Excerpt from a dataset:
****

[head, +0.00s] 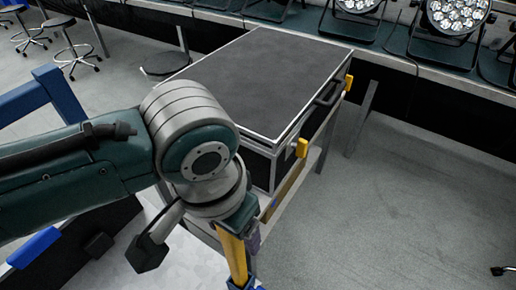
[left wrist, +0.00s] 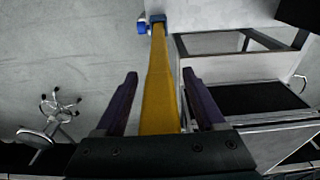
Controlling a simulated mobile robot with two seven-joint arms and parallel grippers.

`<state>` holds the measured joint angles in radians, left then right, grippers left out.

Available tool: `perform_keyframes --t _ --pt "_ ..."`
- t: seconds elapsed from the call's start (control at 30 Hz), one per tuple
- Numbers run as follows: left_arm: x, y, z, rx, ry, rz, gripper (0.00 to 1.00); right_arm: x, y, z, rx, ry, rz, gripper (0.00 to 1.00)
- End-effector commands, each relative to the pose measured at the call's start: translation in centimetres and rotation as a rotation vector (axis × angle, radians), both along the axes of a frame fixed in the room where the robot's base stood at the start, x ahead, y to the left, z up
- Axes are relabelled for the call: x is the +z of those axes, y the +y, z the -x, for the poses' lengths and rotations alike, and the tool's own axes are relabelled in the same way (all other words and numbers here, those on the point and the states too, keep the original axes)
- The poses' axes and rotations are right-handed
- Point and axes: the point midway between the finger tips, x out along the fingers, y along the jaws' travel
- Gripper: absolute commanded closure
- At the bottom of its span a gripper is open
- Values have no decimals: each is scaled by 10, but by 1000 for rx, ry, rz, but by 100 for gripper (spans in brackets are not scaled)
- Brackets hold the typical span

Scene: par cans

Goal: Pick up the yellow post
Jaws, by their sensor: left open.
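The yellow post (left wrist: 158,100) runs upward through the middle of the left wrist view, between the two dark purple fingers of my left gripper (left wrist: 160,76). The fingers stand apart with a visible gap on each side of the post. The post's far end meets a blue fitting (left wrist: 143,27). In the head view the yellow post (head: 234,258) shows at the lower middle, just below my left wrist. My left arm hides the rest of it there. My right gripper is in neither view.
A large black case (head: 265,75) with yellow latches sits on a metal-framed stand right behind my left wrist. Stage lights (head: 457,15) line a bench at the back. Stools (head: 72,50) stand at the far left. The floor (head: 420,200) on the right is mostly clear.

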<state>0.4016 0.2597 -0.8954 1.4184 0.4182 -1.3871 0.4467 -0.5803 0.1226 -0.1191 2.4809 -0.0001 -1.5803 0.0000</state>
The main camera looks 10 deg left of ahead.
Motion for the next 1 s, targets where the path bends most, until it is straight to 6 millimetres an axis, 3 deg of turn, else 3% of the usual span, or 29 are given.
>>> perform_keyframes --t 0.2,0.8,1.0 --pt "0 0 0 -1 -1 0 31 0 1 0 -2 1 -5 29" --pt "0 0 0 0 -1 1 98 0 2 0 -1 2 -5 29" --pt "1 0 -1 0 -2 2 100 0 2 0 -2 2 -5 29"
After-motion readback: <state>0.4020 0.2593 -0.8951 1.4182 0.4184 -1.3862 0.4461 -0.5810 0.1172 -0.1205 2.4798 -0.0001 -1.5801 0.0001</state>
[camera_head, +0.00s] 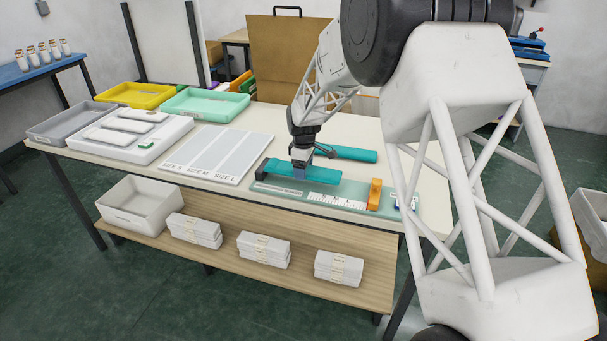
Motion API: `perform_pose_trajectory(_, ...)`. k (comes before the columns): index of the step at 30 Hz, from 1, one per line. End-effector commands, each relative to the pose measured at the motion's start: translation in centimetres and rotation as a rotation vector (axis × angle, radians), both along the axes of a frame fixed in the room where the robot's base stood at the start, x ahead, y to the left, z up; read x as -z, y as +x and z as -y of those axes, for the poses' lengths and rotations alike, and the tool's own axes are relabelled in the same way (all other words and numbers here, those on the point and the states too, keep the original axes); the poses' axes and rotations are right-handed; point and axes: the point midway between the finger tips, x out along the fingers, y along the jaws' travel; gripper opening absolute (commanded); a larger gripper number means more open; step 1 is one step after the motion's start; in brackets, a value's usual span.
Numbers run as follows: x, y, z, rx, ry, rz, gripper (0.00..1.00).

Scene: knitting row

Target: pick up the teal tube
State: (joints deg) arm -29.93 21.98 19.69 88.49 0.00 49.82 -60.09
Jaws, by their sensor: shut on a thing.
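A flat teal tube (318,176) lies along or just above the left part of the green measuring board (285,190); I cannot tell whether it touches the board. My gripper (301,165) points down at the middle of this tube and is shut on it. The fingertips are small and partly hidden against the teal. A second teal piece (352,155) lies on the table behind the board, to the right of my gripper.
The board carries a white ruler scale (330,201), an orange block (375,194) and a dark block (261,169). A grey sizing sheet (215,155) lies left. Grey (72,124), yellow (135,94) and mint (205,103) trays stand further left. White bundles (263,249) sit on the shelf below.

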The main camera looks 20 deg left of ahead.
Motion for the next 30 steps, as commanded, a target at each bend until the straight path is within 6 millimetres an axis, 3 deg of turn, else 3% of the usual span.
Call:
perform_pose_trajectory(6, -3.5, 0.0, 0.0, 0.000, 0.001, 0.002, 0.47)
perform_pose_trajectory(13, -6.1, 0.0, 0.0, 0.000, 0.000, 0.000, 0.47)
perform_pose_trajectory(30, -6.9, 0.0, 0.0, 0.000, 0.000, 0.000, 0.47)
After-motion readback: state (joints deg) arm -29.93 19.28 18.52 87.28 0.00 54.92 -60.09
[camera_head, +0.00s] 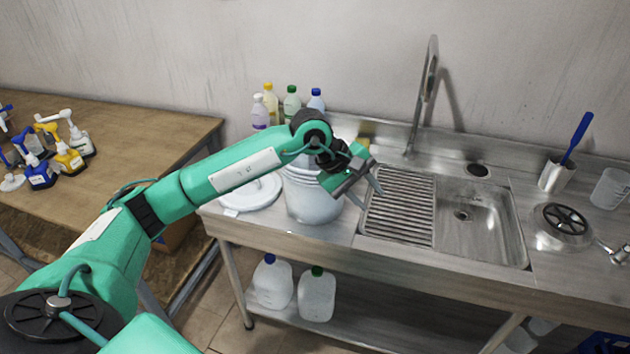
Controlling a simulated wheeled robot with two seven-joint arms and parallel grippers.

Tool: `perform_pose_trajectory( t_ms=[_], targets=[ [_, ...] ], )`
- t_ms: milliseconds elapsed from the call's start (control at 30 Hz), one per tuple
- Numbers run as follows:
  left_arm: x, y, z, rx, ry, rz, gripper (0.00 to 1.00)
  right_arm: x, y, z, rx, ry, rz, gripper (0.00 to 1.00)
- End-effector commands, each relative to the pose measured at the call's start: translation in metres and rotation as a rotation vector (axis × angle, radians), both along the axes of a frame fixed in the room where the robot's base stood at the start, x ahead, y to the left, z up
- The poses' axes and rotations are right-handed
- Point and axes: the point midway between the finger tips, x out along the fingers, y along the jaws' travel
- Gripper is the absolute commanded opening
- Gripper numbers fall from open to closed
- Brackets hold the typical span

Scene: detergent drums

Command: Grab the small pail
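The small pail (310,205) is whitish and stands upright on the metal counter, left of the sink. My left forearm and wrist cross in front of it and hide its upper part. My left gripper (371,199) is at the pail's right side, near its upper part, with its fingers pointing down and to the right. The fingers are apart and nothing shows between them. I cannot tell whether the gripper touches the pail. My right gripper is not in view.
A white lid (250,193) lies left of the pail. Several bottles (291,103) stand behind it by the wall. The sink (480,220), with a ribbed rack (400,207) and tall faucet (428,85), is to the right. A wooden table (110,190) holds spray bottles at left.

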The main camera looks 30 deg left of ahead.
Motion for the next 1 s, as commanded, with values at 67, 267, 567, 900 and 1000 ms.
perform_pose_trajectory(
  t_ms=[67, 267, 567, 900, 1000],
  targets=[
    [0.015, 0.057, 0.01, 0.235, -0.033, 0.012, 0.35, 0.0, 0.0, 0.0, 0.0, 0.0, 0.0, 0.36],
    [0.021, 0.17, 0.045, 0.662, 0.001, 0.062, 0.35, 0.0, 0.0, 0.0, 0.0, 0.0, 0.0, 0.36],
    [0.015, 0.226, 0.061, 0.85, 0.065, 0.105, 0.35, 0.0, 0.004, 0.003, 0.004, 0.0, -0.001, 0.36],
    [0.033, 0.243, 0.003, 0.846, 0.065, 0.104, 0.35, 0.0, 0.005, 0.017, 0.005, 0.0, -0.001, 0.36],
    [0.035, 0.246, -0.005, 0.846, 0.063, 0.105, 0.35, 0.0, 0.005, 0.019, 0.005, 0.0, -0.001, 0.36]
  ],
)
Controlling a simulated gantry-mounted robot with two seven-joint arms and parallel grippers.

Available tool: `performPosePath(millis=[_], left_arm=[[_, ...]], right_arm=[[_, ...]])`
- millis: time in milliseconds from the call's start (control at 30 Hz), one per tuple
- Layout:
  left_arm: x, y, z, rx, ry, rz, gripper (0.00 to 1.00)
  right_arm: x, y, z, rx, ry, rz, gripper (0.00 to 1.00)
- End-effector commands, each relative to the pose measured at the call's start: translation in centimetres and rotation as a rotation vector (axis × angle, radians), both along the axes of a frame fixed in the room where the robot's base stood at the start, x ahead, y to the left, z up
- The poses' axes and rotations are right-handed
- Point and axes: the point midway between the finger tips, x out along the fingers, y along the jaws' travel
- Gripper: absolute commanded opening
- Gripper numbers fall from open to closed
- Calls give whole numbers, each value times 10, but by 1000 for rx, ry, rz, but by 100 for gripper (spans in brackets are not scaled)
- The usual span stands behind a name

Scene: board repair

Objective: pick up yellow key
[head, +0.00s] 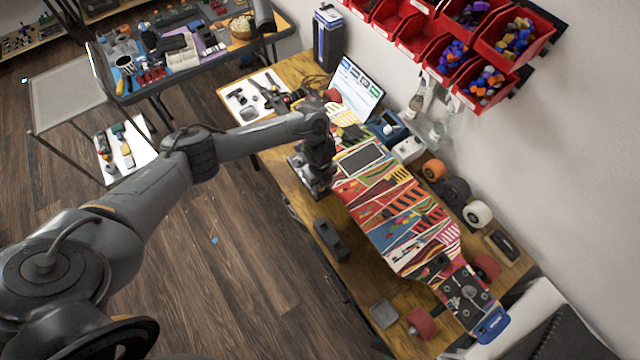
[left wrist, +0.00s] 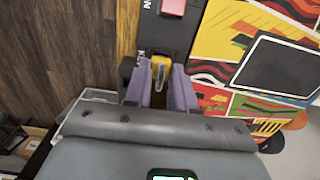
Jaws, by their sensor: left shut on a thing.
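The yellow key (left wrist: 160,66) is in the left wrist view, between the two purple fingers of my left gripper (left wrist: 160,80). The gripper is shut on it. Only the key's yellow top part shows; its lower end is hidden between the fingers. The key is at the edge of a dark box (left wrist: 160,36) with white lettering and a red part (left wrist: 173,6). I cannot tell whether the key still touches the box. In the head view my left gripper (head: 316,186) is low beside the patterned board, and the key is hidden there. My right gripper is not in view.
The colourful long board (head: 402,244) with red wheels fills the middle of the wooden workbench (head: 352,279). A dark block (head: 332,240) lies near the front edge. Red bins (head: 488,82) hang above.

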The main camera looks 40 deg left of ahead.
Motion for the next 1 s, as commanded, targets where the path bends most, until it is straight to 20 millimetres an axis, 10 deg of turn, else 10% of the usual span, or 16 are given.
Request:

****

## What is needed
In the listing above, locate the line containing "State: (joints deg)" and the line containing "Motion for the next 30". Transcribe those two lines and everything between them, exactly as written.

## Written answer
State: (joints deg) arm -29.93 21.98 19.69 88.49 0.00 49.82 -60.09
Jaws, by their sensor: shut on a thing.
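A flat teal tube (318,176) lies along or just above the left part of the green measuring board (285,190); I cannot tell whether it touches the board. My gripper (301,165) points down at the middle of this tube and is shut on it. The fingertips are small and partly hidden against the teal. A second teal piece (352,155) lies on the table behind the board, to the right of my gripper.
The board carries a white ruler scale (330,201), an orange block (375,194) and a dark block (261,169). A grey sizing sheet (215,155) lies left. Grey (72,124), yellow (135,94) and mint (205,103) trays stand further left. White bundles (263,249) sit on the shelf below.

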The main camera looks 20 deg left of ahead.
Motion for the next 30 steps, as commanded, a target at each bend until the straight path is within 6 millimetres an axis, 3 deg of turn, else 3% of the usual span.

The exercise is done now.